The Job Market is Terrible Right Now

I've been hearing a lot of "the job market is terrible right now" from professionals in transition lately, and I have a strong opinion about that statement.

Being in transition is hard. Let's just say that out loud. The market is genuinely challenging right now, and pretending otherwise doesn't help anyone. However, I've seen my fair share of what works and what doesn't, as I speak with executives in transition every week. And have been since 2006. Even when market conditions are the same for everyone, some professionals experience scarcity, while others find opportunity. The difference isn't the market itself. It's how they see it and how they show up in it.

When you approach your search believing there's nothing good out there, that belief shapes what you experience. You might apply halfheartedly. You might network from desperation instead of confidence. You might settle for opportunities that don't actually excite you because you think that's all there is.

But what if your experience of this challenging job market could be different? What if it's not just about the conditions everyone's facing, but about the market you're able to access based on how you're positioning yourself?

If this resonates, I have some perspective that might shift your perspective. If it lands, great. If it doesn't, no worries. Or perhaps you're thinking about someone you know who is in a career transition and might need to hear another perspective too. If so, please forward it along. Sharing is caring.

This is an invitation to think differently - because when you think differently, you achieve different results.

I had two conversations recently that couldn't have been more different from each other. The first executive told me, "There's absolutely nothing good out there. I've been looking for six months, and no one is hiring." The second executive had just accepted an outstanding offer.

Same market. Same timeframe. Completely different experiences

Here's the difference: the struggling executive was approaching her search from a place of fear.

And when you approach anything from fear...what happens? Do you think that makes the process go faster or slower? For almost two decades I've seen in from the recruiter seat - you often get what you're looking for. Think it's going to be awful? It will be. Think it'll be a learning experience - approaching it with curiosity and a genuine desire to meet new people and understand the problems they're solving? The market appears completely different.

Here's the good news: There are still plenty of people landing new full-time, consulting, and fractional roles. This is FACT. I see it every single week.

Think about it this way: it's like two executives using different GPS settings to reach the same destination. One is stuck in traffic on the main highway (job boards and haphazard networking), competing with everyone else for the few visible opportunities. The other knows the back roads (art of relationship building and strategic positioning) and arrives while the first is still sitting in traffic.

The executive who landed quicker? She wasn't smarter or more qualified.

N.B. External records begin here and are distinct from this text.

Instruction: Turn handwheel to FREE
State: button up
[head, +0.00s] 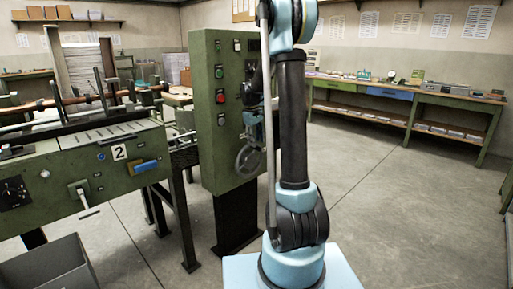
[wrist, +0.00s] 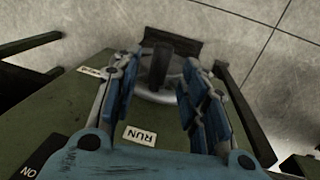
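The grey handwheel (head: 249,158) is on the front of the green control cabinet (head: 208,110), below its buttons. In the wrist view the pale wheel rim (wrist: 157,97) and its dark upright grip (wrist: 160,62) show between the fingers. My gripper (wrist: 163,70) has its two blue-padded fingers spread, with a gap on each side of the grip. A RUN label (wrist: 138,135) sits upside down near the wheel. A second small label (wrist: 91,72) is partly covered by the left finger and unreadable. In the head view my arm hides part of the cabinet front.
A green machine bench (head: 85,175) marked 2 stands left of the cabinet, with a grey bin (head: 50,265) on the floor before it. A long workbench (head: 385,98) runs along the back wall. The floor (head: 400,210) at right is clear.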

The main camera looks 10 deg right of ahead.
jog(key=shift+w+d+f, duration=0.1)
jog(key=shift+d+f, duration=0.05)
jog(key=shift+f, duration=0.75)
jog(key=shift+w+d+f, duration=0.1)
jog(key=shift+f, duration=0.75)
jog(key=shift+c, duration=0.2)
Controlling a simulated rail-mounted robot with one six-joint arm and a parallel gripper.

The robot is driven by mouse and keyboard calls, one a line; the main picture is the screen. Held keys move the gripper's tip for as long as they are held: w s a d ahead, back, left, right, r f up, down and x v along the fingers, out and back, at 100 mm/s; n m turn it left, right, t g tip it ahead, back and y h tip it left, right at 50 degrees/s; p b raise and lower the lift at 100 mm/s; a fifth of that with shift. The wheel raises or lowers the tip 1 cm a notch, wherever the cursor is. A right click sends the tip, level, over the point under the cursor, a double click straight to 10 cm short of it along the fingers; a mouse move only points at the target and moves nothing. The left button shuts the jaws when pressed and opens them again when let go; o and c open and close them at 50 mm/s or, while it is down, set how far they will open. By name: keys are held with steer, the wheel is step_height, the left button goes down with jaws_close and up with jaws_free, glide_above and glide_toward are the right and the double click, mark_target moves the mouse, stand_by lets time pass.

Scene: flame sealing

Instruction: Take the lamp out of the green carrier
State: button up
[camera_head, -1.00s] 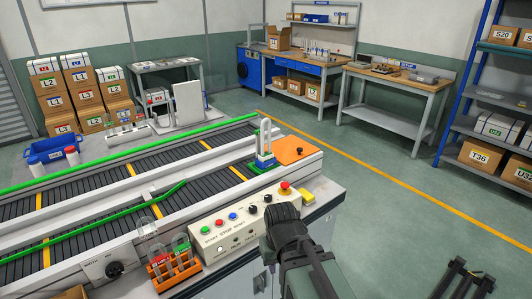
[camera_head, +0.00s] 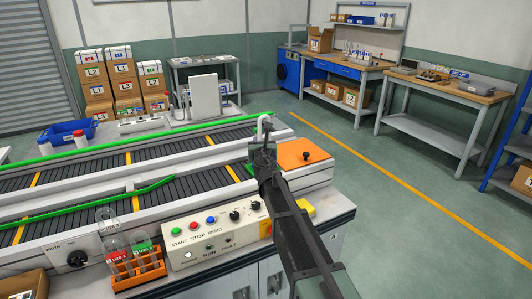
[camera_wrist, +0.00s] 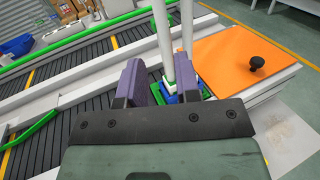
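The lamp (camera_head: 264,121) is a white, upright, arch-shaped tube. In the camera_head view only its top shows above my gripper (camera_head: 263,156). In the camera_wrist view its white legs (camera_wrist: 162,30) rise beyond and between my fingers, with a blue foot (camera_wrist: 192,97) below. The foot sits in the green carrier (camera_wrist: 208,94) at the conveyor's right end. My gripper (camera_wrist: 159,68) has its two purple-padded fingers apart, close to the lamp. I cannot tell whether a finger touches it. Part of the carrier is hidden by the fingers.
An orange plate (camera_head: 303,154) with a black knob lies right of the carrier. A control panel (camera_head: 215,232) with buttons is in front. An orange rack (camera_head: 137,270) with glass tubes stands at front left. Green rails (camera_head: 100,151) border the conveyor.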

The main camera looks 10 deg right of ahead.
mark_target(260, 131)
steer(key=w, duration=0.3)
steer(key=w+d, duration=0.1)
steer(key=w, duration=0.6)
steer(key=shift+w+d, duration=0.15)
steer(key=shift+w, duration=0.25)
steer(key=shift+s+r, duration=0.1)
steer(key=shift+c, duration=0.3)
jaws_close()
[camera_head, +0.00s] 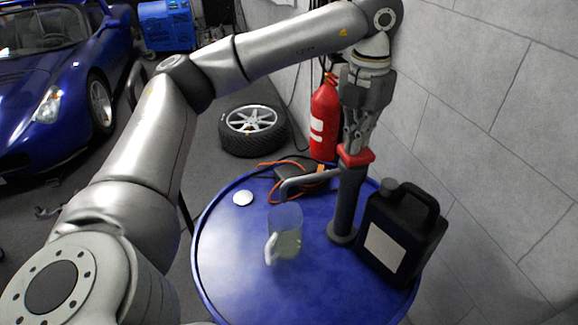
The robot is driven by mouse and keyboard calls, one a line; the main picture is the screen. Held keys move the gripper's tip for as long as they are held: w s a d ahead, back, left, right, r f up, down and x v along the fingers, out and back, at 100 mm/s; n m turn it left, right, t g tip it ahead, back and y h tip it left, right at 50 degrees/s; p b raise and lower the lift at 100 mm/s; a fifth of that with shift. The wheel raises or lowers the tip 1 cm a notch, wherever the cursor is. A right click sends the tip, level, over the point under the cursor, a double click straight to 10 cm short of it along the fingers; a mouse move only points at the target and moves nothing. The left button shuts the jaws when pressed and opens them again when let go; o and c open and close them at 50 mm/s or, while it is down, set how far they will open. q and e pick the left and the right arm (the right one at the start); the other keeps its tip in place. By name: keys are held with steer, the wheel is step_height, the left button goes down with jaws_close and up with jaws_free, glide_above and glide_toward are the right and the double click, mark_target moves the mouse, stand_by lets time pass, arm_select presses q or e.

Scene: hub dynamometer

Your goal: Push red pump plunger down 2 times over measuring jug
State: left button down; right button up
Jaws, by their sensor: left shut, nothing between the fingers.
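The hand pump stands upright on the blue round table, with a dark cylinder (345,205) and a grey spout (305,182) reaching left. Its red plunger (357,156) is at the top of the cylinder. My left gripper (352,146) points down, shut and empty, with its fingertips at the red plunger; I cannot tell whether they touch it. The clear measuring jug (287,238) stands on the table below and left of the spout, its handle toward the front left. The jug holds some pale yellowish liquid. My right gripper is not in view.
A black canister (400,232) with a pale label stands right of the pump. A white disc (243,198) and an orange cable (262,182) lie on the blue table (230,275). A red fire extinguisher (324,118) stands behind. The table's front is clear.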

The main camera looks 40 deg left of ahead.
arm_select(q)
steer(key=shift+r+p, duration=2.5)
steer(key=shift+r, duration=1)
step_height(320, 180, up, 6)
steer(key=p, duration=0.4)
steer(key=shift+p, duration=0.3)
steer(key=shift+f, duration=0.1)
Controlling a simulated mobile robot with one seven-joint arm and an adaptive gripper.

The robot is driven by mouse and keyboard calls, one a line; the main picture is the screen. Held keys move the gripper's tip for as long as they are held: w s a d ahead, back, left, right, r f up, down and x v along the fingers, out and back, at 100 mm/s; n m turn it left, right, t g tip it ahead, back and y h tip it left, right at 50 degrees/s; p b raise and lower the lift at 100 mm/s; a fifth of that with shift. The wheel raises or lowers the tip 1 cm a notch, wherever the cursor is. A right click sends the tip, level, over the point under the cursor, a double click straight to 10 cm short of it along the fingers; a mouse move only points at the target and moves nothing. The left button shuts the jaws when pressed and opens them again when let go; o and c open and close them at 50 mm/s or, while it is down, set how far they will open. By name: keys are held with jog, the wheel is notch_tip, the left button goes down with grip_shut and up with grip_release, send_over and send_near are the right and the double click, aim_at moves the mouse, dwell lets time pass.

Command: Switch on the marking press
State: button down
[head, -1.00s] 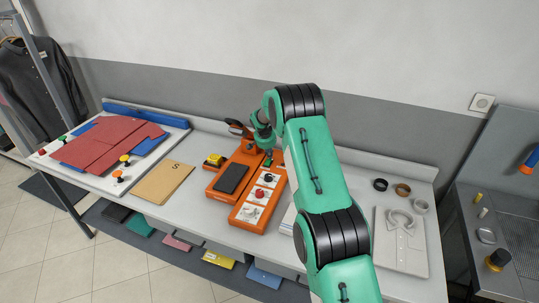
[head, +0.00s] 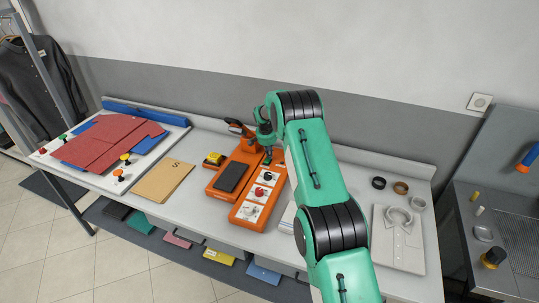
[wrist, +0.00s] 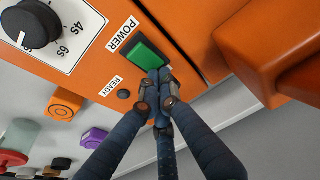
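A black timer dial (wrist: 32,25) is at the upper left of the wrist view. An orange press part (wrist: 285,65) juts out close on the right. A brown folder (head: 162,181) lies left of the press, and a folded grey shirt (head: 398,250) lies right.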

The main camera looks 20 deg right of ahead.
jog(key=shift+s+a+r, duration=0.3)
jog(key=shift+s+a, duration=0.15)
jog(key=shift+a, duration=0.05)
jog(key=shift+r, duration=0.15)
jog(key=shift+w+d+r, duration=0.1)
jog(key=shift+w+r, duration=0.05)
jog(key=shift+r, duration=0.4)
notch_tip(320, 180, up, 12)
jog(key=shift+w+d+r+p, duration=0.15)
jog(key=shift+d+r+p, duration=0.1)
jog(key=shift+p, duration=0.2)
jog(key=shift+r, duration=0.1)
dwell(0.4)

She understood something crucial: Where you look and how you position yourself determines what market you experience - just like your GPS settings determine which route you take.





What I see separating the executives who find opportunities from those who don't

The ones finding opportunities:

  • Position themselves as the solution for specific, expensive problems companies need solved

  • Build relationships before they need them

  • Understand their unique value and can articulate it clearly

  • Look beyond posted positions to access the hidden market

The ones seeing scarcity:

  • Apply to posted jobs and wonder why nothing happens

  • Network without clear positioning or value proposition

  • Wait for opportunities to appear instead of creating them

  • Believe what everyone else is saying about the market

Three ways to access the market others can't see

  1. Stop fishing in empty ponds. If you're only applying to posted positions, you're competing with hundreds of other qualified executives for roles that may already have internal candidates. Start building relationships with decision-makers before positions are posted. (listen to my audio version HERE as I go into more depth about this)

  2. Position yourself as a solution, not a candidate. Instead of "I'm looking for a VP role," try "I help companies turn around struggling divisions by [specific methodology]. My last turnaround generated $5M in new revenue within 18 months."

  3. Create your own opportunities. Reach out to companies you'd love to work for - whether they have posted positions or not. Be genuine. Share why you are drawn to this company’s mission. Share your heart. Ask them about their problems. You'll be amazed at how often this sparks conversations about roles that don't yet exist.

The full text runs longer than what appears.